Miyamoto admitted the high regard in which he holds Rovio's game, which has been downloaded over 600 million times, during an interview in Paris yesterday.
"I usually don't comment on these sorts of questions," Miyamoto said, before praising the Nintendo-developed audio guide for the Louvre museum which prompted his visit to the French capital. "Non-Nintendo… Angry Birds, maybe.
"What I like about Angry Birds is that it has a traditional videogame [feel] to it, but also a very creative side. And you can really feel that they’re having fun developing the game. That's what I like about it."
Given comments made during the past year by Nintendo president Satoru Iwata, and US boss Reggie Fils-Aime, it's surprising to hear the company's most high-profile and respected developer praising a smartphone game.
At GDC last year, Iwata blasted cheap games, saying traditional companies had to "focus on a single question: is maintaining the high value of games a priority or not? What we produce has value, and we should protect that value." Fils-Aime hit out at "candidly disposable" smartphone games which he said represented "one of the biggest risks today in our industry."

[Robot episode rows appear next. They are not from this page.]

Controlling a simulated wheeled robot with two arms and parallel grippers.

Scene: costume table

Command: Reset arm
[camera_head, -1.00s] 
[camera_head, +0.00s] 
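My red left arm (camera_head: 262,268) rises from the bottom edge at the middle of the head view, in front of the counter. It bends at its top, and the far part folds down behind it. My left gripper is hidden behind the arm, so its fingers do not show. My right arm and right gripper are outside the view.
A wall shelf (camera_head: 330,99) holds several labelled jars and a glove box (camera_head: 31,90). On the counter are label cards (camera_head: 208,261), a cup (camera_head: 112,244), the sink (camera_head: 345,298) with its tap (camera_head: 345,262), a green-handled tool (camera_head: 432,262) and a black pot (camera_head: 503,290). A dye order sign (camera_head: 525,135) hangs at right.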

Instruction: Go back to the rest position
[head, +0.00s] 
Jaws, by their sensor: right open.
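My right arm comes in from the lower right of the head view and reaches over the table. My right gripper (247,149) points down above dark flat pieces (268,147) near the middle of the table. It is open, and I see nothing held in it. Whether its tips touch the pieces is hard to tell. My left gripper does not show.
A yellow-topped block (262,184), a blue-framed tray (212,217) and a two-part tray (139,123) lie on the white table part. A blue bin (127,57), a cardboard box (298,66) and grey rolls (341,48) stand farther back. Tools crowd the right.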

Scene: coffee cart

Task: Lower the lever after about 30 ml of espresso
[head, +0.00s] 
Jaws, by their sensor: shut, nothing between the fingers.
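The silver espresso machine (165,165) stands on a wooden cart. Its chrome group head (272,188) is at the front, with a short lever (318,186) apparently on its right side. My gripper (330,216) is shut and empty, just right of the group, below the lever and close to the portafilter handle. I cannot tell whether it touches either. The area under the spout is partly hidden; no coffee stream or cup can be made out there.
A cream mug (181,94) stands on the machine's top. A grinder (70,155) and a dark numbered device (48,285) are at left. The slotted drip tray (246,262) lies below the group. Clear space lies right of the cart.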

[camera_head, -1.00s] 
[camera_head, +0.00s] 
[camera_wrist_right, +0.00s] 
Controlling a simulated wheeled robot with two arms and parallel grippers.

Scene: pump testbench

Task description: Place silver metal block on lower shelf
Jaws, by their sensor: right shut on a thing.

Those comments, however, were borne out of business considerations, of the need to continue to sell £40 games in an era where conventional business models and attitudes to pricing are rapidly changing. Miyamoto is a designer, and he sees merit in small games built on one solid idea. Does he keep an eye on smartphone games in general?
"I check up on them sometimes, but I don't have a lot of time," he admits. "I think we also have a history of having certain fun ideas and making a game out of it, and there's lots of other people also doing this [now].
"This kind of environment inspires us to try even harder, and create even more unexpected new things."